Task goal:
Say only how many lines contain the word "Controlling".

Records shown:
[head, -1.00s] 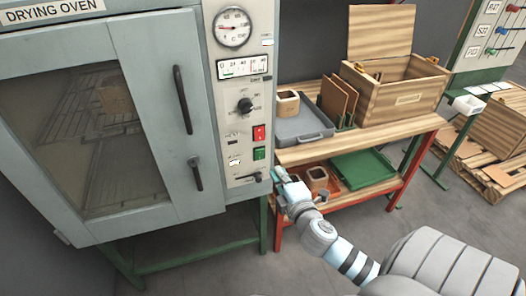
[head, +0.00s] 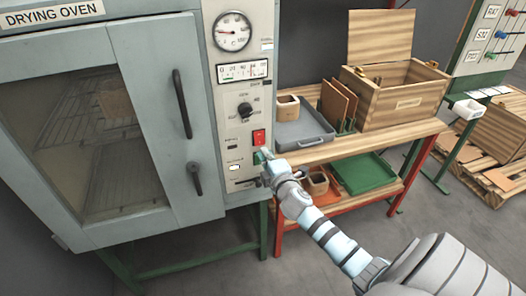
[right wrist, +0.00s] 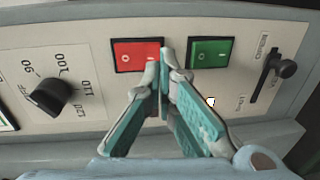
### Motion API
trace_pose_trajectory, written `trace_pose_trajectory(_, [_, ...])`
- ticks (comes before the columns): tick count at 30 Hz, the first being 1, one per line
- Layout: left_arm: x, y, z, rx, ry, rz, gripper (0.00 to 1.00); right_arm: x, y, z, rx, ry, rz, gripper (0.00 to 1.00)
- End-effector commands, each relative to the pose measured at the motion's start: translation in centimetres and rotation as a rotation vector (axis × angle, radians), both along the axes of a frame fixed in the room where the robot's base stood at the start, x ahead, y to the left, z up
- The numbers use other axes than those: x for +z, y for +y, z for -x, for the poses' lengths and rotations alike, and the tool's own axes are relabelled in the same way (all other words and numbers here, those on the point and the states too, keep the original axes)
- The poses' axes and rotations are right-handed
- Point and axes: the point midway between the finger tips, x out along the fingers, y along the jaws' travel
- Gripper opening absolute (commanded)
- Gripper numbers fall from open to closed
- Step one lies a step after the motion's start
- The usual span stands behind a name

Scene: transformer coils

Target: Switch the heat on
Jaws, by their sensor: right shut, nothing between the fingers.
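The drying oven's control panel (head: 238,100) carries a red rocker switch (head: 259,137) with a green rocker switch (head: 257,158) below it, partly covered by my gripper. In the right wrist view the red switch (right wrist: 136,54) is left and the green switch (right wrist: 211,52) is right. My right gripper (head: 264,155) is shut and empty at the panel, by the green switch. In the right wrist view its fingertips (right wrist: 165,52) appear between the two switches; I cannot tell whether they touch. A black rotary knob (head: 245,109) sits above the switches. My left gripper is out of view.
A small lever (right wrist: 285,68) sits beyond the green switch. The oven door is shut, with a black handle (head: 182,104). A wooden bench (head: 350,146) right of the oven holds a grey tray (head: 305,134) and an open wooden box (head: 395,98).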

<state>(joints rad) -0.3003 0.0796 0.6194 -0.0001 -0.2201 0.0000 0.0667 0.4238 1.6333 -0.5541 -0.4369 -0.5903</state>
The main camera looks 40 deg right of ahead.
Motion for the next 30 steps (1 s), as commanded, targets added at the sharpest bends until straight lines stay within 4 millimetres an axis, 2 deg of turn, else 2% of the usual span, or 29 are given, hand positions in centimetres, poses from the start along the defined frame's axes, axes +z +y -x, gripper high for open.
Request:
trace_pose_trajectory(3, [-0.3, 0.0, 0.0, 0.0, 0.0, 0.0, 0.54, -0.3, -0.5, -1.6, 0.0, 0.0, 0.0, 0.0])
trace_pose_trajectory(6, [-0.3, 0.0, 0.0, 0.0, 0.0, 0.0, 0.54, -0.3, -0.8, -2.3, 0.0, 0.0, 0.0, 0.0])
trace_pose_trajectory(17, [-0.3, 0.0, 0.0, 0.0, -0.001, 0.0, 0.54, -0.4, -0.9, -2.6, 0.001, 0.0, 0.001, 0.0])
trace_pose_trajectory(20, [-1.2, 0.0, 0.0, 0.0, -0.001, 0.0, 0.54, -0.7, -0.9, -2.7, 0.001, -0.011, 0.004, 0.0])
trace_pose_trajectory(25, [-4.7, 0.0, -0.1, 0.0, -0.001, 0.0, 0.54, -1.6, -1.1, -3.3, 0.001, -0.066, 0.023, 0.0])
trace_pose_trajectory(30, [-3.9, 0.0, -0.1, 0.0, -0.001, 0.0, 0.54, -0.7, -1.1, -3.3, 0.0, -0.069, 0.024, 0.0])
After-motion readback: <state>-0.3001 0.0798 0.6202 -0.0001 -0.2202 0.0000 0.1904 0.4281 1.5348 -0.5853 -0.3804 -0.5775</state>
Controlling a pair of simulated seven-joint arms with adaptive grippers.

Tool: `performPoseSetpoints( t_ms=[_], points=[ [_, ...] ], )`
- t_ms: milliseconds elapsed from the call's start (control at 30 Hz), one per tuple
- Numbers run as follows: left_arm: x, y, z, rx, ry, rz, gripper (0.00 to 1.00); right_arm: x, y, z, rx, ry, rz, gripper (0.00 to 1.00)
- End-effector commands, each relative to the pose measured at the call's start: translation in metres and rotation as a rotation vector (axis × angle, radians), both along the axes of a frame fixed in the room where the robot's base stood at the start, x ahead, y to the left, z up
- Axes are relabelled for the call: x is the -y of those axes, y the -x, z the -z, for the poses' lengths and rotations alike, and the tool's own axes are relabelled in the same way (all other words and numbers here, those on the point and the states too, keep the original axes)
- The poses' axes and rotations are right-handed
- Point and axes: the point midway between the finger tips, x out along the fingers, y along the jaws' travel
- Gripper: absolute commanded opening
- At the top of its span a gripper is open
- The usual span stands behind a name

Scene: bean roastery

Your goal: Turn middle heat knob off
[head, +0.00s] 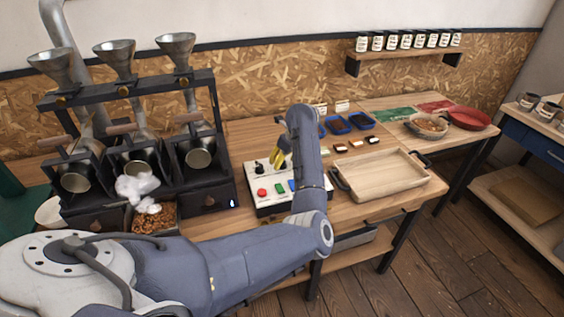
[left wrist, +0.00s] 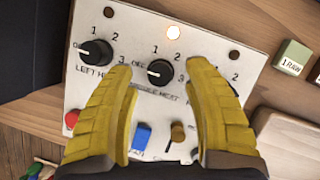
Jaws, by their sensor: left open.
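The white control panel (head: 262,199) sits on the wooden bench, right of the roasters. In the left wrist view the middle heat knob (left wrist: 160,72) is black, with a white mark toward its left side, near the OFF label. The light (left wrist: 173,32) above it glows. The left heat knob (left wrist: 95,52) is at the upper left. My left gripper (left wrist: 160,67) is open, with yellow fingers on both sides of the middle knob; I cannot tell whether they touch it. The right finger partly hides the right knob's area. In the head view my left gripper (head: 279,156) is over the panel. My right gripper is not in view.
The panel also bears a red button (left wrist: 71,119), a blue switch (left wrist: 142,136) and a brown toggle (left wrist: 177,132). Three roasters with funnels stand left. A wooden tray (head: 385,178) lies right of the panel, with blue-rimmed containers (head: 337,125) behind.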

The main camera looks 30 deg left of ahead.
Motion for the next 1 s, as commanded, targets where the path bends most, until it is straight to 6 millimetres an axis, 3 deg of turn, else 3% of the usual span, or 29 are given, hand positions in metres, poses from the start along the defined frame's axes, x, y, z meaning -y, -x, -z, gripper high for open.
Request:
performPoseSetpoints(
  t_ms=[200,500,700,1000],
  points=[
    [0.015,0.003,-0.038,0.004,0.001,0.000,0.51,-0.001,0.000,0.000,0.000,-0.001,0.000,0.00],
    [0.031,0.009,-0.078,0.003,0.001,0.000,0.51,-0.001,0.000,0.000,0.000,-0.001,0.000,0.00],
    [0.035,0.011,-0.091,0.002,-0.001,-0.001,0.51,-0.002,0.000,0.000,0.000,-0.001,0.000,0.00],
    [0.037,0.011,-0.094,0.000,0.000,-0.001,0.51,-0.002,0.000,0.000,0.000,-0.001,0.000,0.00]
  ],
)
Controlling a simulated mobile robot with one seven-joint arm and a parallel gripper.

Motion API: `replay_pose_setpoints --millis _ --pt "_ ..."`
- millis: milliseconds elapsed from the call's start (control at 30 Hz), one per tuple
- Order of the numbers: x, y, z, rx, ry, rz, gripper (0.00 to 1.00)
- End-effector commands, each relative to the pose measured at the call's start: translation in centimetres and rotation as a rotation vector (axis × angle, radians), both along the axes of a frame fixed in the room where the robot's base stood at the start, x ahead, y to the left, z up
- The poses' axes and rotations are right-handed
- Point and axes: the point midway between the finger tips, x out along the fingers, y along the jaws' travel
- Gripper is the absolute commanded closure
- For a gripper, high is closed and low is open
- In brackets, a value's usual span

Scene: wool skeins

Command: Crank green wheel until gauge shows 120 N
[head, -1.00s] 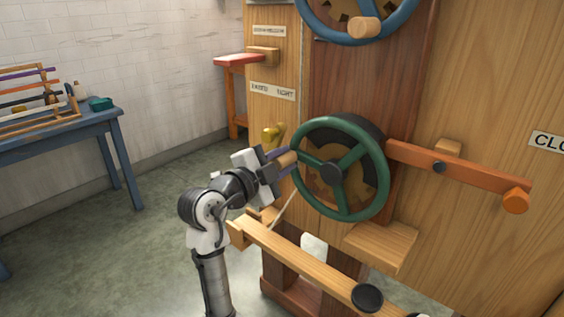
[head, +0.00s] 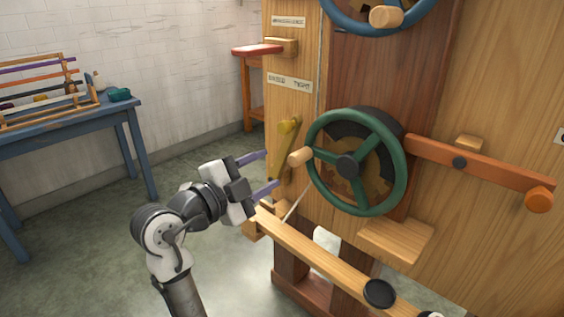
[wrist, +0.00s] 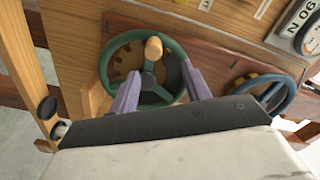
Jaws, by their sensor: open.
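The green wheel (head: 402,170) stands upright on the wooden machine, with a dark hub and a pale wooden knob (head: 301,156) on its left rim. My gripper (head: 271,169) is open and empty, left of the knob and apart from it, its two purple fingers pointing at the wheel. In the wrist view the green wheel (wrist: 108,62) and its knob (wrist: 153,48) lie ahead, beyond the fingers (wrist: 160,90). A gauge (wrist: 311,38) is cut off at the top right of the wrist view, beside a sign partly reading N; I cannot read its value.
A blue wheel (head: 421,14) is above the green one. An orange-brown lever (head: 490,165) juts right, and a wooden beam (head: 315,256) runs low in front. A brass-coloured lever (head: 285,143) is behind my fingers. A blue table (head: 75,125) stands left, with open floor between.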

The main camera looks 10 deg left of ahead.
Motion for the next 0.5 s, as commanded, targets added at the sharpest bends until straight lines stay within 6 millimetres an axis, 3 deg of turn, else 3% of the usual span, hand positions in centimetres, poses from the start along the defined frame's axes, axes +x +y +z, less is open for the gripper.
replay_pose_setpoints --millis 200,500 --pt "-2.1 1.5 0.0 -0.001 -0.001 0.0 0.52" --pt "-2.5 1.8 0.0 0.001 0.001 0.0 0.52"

The response:
2